__DATA FOR PROCESSING__

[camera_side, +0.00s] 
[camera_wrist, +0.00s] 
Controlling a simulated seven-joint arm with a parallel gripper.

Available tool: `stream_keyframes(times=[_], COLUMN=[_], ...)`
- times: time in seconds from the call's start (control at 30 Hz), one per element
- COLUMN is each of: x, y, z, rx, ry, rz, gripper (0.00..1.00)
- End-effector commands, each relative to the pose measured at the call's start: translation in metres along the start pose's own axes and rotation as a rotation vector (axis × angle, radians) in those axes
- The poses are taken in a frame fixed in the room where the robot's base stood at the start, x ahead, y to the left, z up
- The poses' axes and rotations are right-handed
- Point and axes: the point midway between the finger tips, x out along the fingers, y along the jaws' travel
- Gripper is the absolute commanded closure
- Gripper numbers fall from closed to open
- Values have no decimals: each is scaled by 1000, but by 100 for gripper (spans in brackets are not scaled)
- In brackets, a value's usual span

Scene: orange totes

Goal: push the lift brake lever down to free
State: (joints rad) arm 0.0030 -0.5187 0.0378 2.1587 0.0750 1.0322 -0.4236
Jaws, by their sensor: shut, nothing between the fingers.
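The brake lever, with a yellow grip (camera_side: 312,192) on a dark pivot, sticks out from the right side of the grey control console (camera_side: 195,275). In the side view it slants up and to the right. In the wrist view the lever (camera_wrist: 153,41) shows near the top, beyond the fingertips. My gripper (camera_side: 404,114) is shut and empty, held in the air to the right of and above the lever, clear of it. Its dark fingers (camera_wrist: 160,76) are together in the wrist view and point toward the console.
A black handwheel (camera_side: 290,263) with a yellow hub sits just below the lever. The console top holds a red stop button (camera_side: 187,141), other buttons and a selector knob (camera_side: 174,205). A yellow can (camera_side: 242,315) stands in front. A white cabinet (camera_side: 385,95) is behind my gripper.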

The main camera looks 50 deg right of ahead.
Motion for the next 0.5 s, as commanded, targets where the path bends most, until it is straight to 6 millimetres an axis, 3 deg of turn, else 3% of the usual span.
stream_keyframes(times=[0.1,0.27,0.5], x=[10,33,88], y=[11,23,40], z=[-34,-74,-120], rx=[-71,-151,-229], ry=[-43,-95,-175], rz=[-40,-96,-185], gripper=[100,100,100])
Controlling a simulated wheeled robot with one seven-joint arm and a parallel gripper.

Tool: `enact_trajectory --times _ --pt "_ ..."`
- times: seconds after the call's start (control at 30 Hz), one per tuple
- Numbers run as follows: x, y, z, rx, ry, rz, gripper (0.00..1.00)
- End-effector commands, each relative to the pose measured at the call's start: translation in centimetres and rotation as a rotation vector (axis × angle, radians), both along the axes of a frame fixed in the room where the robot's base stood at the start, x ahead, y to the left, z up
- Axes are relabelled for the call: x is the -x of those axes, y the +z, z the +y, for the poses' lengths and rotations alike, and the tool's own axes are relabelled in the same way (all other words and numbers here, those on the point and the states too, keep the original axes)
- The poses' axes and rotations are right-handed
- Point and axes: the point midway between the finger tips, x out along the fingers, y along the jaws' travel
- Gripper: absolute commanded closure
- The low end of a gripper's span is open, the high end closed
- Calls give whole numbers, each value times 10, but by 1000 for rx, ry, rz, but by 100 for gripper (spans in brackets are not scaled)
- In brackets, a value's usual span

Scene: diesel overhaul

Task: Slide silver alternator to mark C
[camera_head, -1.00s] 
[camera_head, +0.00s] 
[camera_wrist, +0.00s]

__WHAT YOU WILL DO__
Every line from the first entry to the line containing "- Values have" should be transcribed exactly, and nothing beyond it.

__TASK RESULT__
[camera_side, +0.00s] 
[camera_wrist, +0.00s] 
Controlling a simulated seven-joint arm with a parallel gripper.

Available tool: `stream_keyframes(times=[_], COLUMN=[_], ...)`
- times: time in seconds from the call's start (control at 30 Hz), one per element
- COLUMN is each of: x, y, z, rx, ry, rz, gripper (0.00..1.00)
- End-effector commands, each relative to the pose measured at the call's start: translation in metres along the start pose's own axes and rotation as a rotation vector (axis × angle, radians) in those axes
- The poses are taken in a frame fixed in the room where the robot's base stood at the start, x ahead, y to the left, z up
- The poses' axes and rotations are right-handed
- Point and axes: the point midway between the finger tips, x out along the fingers, y along the jaws' travel
- Gripper is the absolute commanded closure
- Gripper numbers fall from closed to open
- Values have no decimals: each is scaled by 1000, but by 100 for gripper (spans in brackets are not scaled)

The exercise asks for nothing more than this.